*DATA BLOCK*:
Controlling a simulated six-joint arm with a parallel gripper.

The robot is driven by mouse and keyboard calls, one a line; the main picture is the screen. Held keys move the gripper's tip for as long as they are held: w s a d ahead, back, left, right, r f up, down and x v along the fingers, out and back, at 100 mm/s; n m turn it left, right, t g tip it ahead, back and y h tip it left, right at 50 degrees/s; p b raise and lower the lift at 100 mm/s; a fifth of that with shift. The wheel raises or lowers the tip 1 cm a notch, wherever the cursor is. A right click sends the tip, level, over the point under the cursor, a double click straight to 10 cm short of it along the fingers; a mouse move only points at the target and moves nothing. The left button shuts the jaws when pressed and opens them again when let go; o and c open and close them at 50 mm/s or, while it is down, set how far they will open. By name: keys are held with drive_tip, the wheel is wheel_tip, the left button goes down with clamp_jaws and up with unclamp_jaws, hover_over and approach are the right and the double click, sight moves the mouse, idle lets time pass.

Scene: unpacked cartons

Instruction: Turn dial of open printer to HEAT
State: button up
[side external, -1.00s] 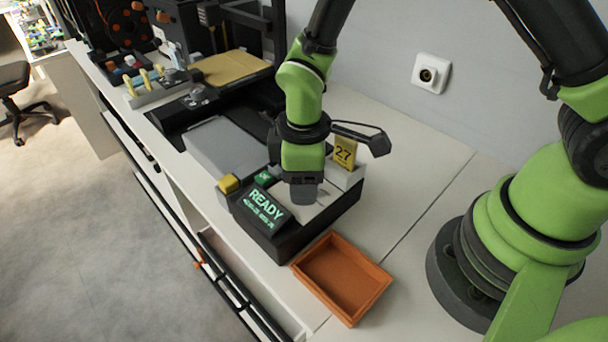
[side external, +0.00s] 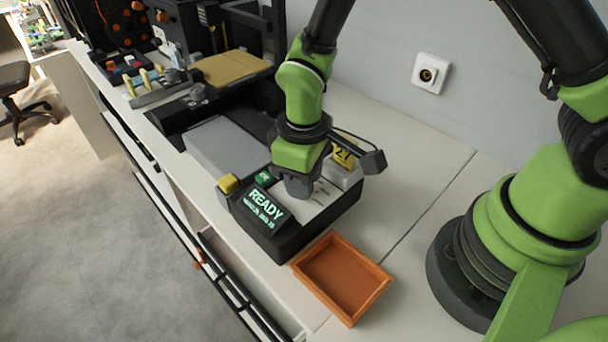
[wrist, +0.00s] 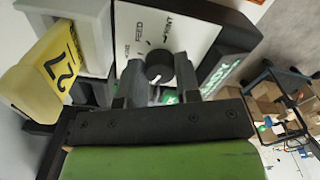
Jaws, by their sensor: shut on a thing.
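The printer (side external: 297,215) is a dark box with a light top panel, a lit READY screen (side external: 264,206) and a green button (side external: 263,178). Its dial (wrist: 158,66) is a small dark round knob on the white panel in the wrist view. Printed words stand around it: FEED and PRINT read clearly, and a third at the left is partly cut by a finger. My gripper (wrist: 159,84) points down at the panel, with its fingers on either side of the knob, shut on it. In the side view my gripper (side external: 300,187) hides the dial. A pale pointer mark shows on the knob.
A yellow tag marked 27 (side external: 343,156) stands in a grey holder close behind my gripper. A yellow block (side external: 228,184) sits at the printer's left corner. An empty orange tray (side external: 373,272) lies in front.

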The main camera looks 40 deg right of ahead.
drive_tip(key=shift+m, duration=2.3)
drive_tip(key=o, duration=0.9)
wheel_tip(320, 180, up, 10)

*GIVEN TASK*: The material above must be printed exactly, with its pictures left out.

*REPLY TO THE EXERCISE*:
Controlling a simulated six-joint arm with a parallel gripper.

The robot is driven by mouse and keyboard calls, one a line; the main picture is the screen. Held keys move the gripper's tip for as long as they are held: w s a d ahead, back, left, right, r f up, down and x v along the fingers, out and back, at 100 mm/s; n m turn it left, right, t g tip it ahead, back and y h tip it left, right at 50 degrees/s; p b raise and lower the lift at 100 mm/s; a fifth of that with shift. The wheel raises or lowers the tip 1 cm a notch, wherever the cursor is. A right click sends the tip, level, over the point under the cursor, a double click straight to 10 cm short of it along the fingers; a mouse move only points at the target and moves nothing. The left button shuts the jaws when pressed and opens them again when let go; o and c open and close them at 50 mm/s or, while it is down, set how far they will open. By name: keys are held with drive_tip, the wheel is wheel_tip, the left button goes down with clamp_jaws and up with unclamp_jaws, hover_over and approach are the right and the double click, sight moves the mouse, idle lets time pass.

Scene: unpacked cartons

Instruction: Turn dial of open printer to HEAT
State: button up
[side external, -1.00s] 
[side external, +0.00s] 
[wrist, +0.00s] 
Jaws, by their sensor: shut on a thing.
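The printer (side external: 297,215) is a dark box with a light top panel, a lit READY screen (side external: 264,206) and a green button (side external: 263,178). Its dial (wrist: 158,66) is a small dark round knob on the white panel in the wrist view. Printed words stand around it: FEED and PRINT read clearly, and a third at the left is partly cut by a finger. My gripper (wrist: 159,84) points down at the panel, with its fingers on either side of the knob, shut on it. In the side view my gripper (side external: 300,187) hides the dial. A pale pointer mark shows on the knob.
A yellow tag marked 27 (side external: 343,156) stands in a grey holder close behind my gripper. A yellow block (side external: 228,184) sits at the printer's left corner. An empty orange tray (side external: 373,272) lies in front.

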The main camera looks 40 deg right of ahead.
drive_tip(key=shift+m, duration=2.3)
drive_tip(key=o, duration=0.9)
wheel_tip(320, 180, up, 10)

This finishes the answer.